When legendary coffee peddler Starbucks (NASDAQ:SBUX) reports first-quarter earnings Wednesday night, it's doing so from the weakest position the company has seen in years. Did America get over its lengthy addiction to orange mocha frappucinos? Or is there a new recipe for success in the Pacific Northwest? Let's do a quick sniff test.

What Fools say
Here's how Starbucks' CAPS rating stacks up against some of its peers and competitors:

 

Market Cap (billions)

Trailing P/E Ratio

CAPS Rating (out of 5)

Procter & Gamble (NYSE:PG)

$168.3

15.0

*****

McDonald's (NYSE:MCD)

$65.1

14.7

****

Starbucks

$6.6

21.1

**

Green Mountain Coffee Roasters (NASDAQ:GMCR)

$1.0

45.6

**

Peet's Coffee & Tea (NASDAQ:PEET)

$0.3

27.4

***

Data taken from Motley Fool CAPS and Yahoo!

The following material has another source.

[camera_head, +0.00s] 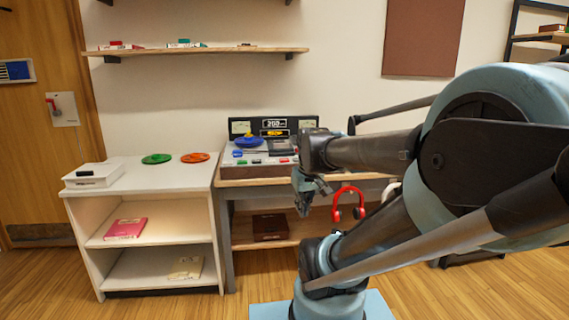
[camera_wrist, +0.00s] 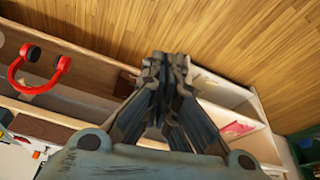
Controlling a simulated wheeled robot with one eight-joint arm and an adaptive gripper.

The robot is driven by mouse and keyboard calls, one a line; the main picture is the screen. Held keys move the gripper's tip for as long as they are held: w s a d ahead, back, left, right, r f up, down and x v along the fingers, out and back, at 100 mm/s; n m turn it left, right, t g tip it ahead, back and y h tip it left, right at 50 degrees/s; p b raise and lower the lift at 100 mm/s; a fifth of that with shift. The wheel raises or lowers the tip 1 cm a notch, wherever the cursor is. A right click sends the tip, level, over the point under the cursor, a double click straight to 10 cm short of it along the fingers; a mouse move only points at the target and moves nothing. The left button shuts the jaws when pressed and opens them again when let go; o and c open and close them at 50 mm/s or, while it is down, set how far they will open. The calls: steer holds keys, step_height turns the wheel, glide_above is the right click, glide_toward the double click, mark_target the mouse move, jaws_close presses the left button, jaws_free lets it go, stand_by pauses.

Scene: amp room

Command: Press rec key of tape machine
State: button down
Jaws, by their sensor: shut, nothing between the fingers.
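The tape machine (camera_head: 231,172) stands on a wooden-topped desk against the wall. It has a dark upright panel with two meters and lit displays, and a blue reel on its deck. Its front holds a row of small coloured keys, with a red key (camera_head: 284,161) toward the right; I cannot read any labels. My gripper (camera_head: 304,206) hangs in front of the desk, below and right of the keys, and touches none of them. In the wrist view my gripper (camera_wrist: 166,60) has its fingers together and empty. My arm hides the machine's right end.
A white shelf unit (camera_head: 144,191) stands left of the desk (camera_head: 290,179), with a green reel (camera_head: 156,159) and an orange reel (camera_head: 195,157) on top. Red headphones (camera_head: 337,206) hang near my gripper; they also show in the wrist view (camera_wrist: 24,82). A brown box (camera_head: 270,227) sits under the desk.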

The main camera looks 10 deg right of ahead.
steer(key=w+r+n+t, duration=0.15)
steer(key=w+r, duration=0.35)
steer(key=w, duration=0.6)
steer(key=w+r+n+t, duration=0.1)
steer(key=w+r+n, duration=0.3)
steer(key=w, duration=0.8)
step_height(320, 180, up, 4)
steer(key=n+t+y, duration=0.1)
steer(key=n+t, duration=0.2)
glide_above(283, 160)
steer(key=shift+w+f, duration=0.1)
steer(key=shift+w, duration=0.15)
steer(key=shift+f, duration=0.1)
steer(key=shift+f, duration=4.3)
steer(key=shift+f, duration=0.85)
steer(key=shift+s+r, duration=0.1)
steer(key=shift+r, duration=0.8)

Finance on Jan. 27.

CAPS player btukwh channels the spirit of Peter Lynch to analyze the company's chances: "The line at 3 of my local [Starbucks] stores has gotten short. There are maybe 6 in a two mile radius of my home. When it gets down to two stores then it'll be a buy." The stores and the products are great, btukwh argues, but there's simply too many of 'em. "Have another look in two years and buy half off the current price."

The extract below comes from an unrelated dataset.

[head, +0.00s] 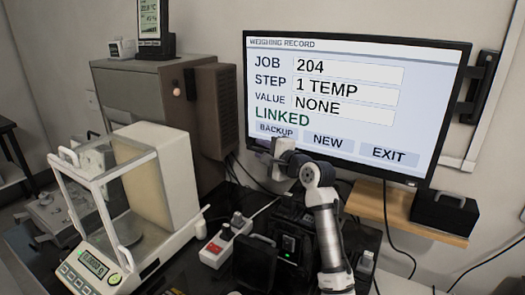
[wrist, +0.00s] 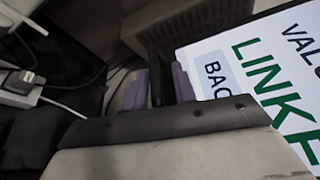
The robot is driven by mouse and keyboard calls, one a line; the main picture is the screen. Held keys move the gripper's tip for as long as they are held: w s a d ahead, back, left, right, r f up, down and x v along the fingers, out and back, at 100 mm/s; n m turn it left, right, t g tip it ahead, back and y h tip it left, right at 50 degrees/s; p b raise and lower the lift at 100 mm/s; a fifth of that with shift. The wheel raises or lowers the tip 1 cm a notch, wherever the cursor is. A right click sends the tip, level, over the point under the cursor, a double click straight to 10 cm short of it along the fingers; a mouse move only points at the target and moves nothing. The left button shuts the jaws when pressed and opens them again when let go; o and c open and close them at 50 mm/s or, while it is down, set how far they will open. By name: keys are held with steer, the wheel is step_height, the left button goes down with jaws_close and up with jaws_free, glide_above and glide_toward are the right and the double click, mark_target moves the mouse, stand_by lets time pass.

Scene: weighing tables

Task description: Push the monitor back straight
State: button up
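The monitor (head: 345,100) has a black frame and a lit weighing-record screen. In the head view its top edge slopes down to the right, and its right side stands in front of a dark wall bracket (head: 478,87). My gripper (head: 276,147) is at the lower left of the monitor, overlapping the screen's bottom edge near BACKUP. The wrist view shows purple finger pads (wrist: 165,85) close beside the monitor's dark edge and screen (wrist: 255,75).
A balance with a glass draft shield (head: 125,200) stands at the left. A grey-brown cabinet (head: 165,95) is behind it, left of the monitor. A power strip (head: 222,243) and cables lie below. A wooden shelf (head: 395,208) with a black box (head: 443,212) is under the monitor's right side.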

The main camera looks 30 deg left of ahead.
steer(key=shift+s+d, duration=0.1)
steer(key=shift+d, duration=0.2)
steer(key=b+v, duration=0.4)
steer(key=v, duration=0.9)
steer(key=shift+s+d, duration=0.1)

Despite disagreeing with btukwh's pessimistic rating, digiferret agrees with some of that analysis: "Closing the US stores is a good thing. The experienced Barrista workforce was spread too thin in the past, and this gives a chance of re-emphasizing quality over quantity. Global diversification stands a much better chance of success than sticking two Starbucks on a street corner."

What management does
The gross margins haven't been this skimpy since 1997, and the coffee giant's sales growth has never been this slow. Add it up, and you get earnings shrinkage rather than growth. If you want to look on the bright side, Starbucks is still profitable and tends to generate some free cash rather than destroying it. But again, the growth is gone.

Margins

7/2007

9/2007

12/2007

3/2008

6/2008

9/2008

Gross

58.0%

57.5%

57.2%

56.8%

56.1%

55.3%

Operating

10.1%

10.1%

9.7%

8.9%

7.7%

6.3%

Net

7.0%

7.1%

6.9%

6.3%

4.5%

3.0%

FCF/Revenue

2.4%

2.7%

3.9%

2.8%

3.2%

2.6%

Growth (YOY)

7/2007

9/2007

12/2007

3/2008

6/2008

9/2008

Revenue

20.6%

20.9%

19.7%

17.7%

14.9%

10.3%

Earnings

13.7%

15.7%

10.4%

(0.3%)

(27.7%)

(53.1%)

All data courtesy of Capital IQ, a division of Standard & Poor's. Data reflects trailing-12-month performance for the quarters ended in the named months.

One Fool says
Is it gone for good? That depends on the fundamental causes of Starbucks' recent weakness. Is it consumers pulling back on their latte consumption to combat their financial problems? Then I suppose the company will be able to climb back to 58% gross margins and renewed earnings growth once those darn banks get their acts together and everyone else shakes the aftershocks out of the system.

Or maybe Seattle's finest can't handle increased competition? Peet's has beaten the S&P 500 benchmark over the past year, and Green Mountain even showed positive returns, so this swoon can't be a sector-wide malaise. And McDonald's opening coffee shops in its equally ubiquitous stores can't be good news for Starbucks and the other pure-play caffeinistas. Heck, even energy drink specialist Hansen Natural (NASDAQ:HANS) is going after coffee-craving consumers these days.

A massive store network with highly refined supply-chain logistics coupled with the Starbucks brand name should form a solid base from which to mount a counter-attack. What's missing today is a clearly defined idea of exactly who the company really is and where it is going. And no, hiding under a rock and waiting for the economy to turn around doesn't count as a strategy.

I'm listening in to this conference call with an ear peeled for new ideas, because the old ones haven't seemed to work. But my expectations are very low.